[THE TASK]: Pictures are not part of the copy. Give again exactly the lines from the one with "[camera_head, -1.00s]" to the one with "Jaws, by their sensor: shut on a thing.", inclusive.

── SUPPLIED ENTRIES ──

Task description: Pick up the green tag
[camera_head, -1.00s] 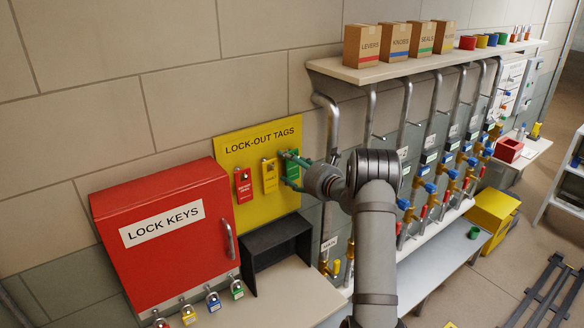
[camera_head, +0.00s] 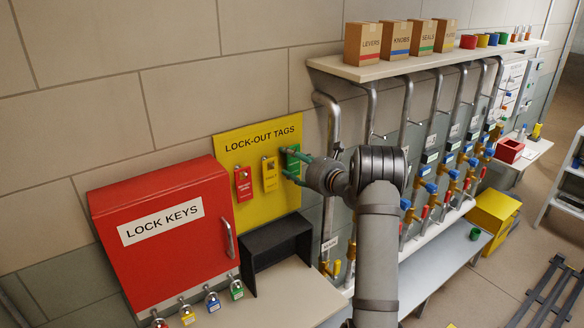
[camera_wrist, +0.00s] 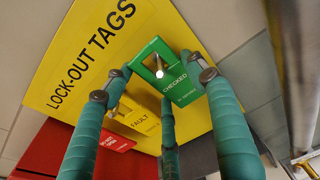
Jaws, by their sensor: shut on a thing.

───
── SUPPLIED ENTRIES ──

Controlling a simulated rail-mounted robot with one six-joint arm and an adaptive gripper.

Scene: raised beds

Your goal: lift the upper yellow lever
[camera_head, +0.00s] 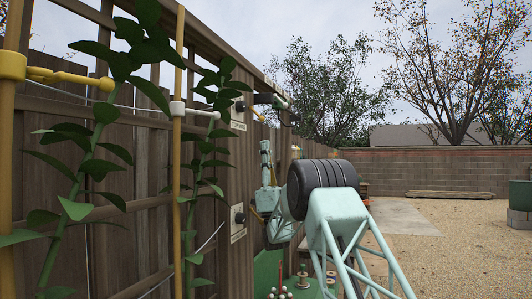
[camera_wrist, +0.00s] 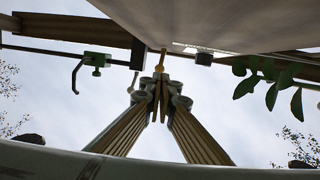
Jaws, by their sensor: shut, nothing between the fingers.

───

[RESULT]:
[camera_head, -1.00s] 
[camera_head, +0.00s] 
[camera_wrist, +0.00s] 
Jaws, by their sensor: shut on a thing.

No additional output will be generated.